そうした中、アップルはさまざまなプライバシー対策を独自に進め、論争だけに終始することなく自らのポリシーのもと、前へと進み続けている。プライバシー情報を追跡できないよう、あるいは追跡したい場合は確実にユーザーに許可を求めるための仕掛けを、アプリと基本ソフトの両方に盛り込んできた。ATTはそうした中でも、ネット広告業界へのインパクトが最も大きい施策だ。
こうした動きに先立ち、アップルは自社製品がプライバシー情報の扱いについて、クリーンであることを明らかにしている。近年のAIを活用して処理した情報、選択肢の絞り込みに関しても、クラウドへのデータアップロードはせず、端末内の機械学習処理で完結させている。
さらに複数デバイスでの連携した機械学習が必要なケースでは、クラウドストレージのiCloudに暗号化した形でデータを預け、複数デバイスの情報を合算する──というように、プライバシーを保護したまま連合学習が行える仕掛けも活用している。
アップルは、単に使いやすさを高め、機能を洗練させるだけであれば、プライバシーを犠牲にする必要はないと繰り返し主張してきた。
こうした考えに基づきあらゆる製品を開発した上で、ユーザーの行動を(アップルの基本ソフトが動作する端末では)無許可同然に追跡できないような施策を進めてきた。
昨年は同社のブラウザ「Safari」が追跡広告の遮断に加え、どのサイトがどのようなサービスを用いて追跡しているのかを可視化する機能も加えられた。
利用状況の追跡を広告に利用することを悪と断じるわけではないが、もし使うのであれば許可を求めるべき、という主張だ。

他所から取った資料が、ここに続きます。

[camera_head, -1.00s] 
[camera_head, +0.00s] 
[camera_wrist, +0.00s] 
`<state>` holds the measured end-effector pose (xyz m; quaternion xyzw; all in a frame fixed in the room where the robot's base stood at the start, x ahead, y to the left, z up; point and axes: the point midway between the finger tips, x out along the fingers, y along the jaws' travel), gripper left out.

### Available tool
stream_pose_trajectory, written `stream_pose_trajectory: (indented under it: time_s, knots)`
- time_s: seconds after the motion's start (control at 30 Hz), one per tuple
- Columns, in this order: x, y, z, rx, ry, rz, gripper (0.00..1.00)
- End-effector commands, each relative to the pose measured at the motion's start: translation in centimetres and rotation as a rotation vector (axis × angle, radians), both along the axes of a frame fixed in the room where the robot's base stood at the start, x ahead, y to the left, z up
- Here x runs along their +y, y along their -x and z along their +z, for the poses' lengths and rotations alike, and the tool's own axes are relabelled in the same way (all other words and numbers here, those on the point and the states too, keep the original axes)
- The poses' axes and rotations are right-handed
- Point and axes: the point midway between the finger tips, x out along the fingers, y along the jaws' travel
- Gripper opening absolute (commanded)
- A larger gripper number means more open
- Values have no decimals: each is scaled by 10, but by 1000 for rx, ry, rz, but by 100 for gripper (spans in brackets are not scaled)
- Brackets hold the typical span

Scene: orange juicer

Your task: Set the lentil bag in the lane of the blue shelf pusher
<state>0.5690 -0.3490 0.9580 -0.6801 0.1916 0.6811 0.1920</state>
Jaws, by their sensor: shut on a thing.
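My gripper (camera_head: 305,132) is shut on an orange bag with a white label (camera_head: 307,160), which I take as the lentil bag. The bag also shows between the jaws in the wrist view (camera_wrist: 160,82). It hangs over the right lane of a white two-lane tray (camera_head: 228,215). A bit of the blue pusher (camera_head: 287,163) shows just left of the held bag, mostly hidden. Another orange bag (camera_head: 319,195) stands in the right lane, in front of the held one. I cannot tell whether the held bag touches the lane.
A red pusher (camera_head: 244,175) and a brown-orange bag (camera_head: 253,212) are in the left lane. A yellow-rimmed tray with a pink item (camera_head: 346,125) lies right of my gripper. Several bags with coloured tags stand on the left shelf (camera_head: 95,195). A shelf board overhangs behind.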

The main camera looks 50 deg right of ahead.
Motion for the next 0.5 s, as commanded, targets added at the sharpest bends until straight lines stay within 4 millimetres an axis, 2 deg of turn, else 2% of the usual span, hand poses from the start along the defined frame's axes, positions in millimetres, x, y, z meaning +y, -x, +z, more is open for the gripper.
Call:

これに対し、広告を生業とするグーグルやフェイスブックは、ATTの導入はユーザーに不必要な大量の情報を届ける結果をもたらし、端末の使い勝手をむしろ悪化させると主張している。行動を追跡できないため、そのユーザーが興味を持つだろう情報への絞り込みができないためだ。
少々飛躍するかもしれないが、この議論は「謎のエージェント 対 ゴミ溜めのような郵便受け」のように筆者の目には見えている。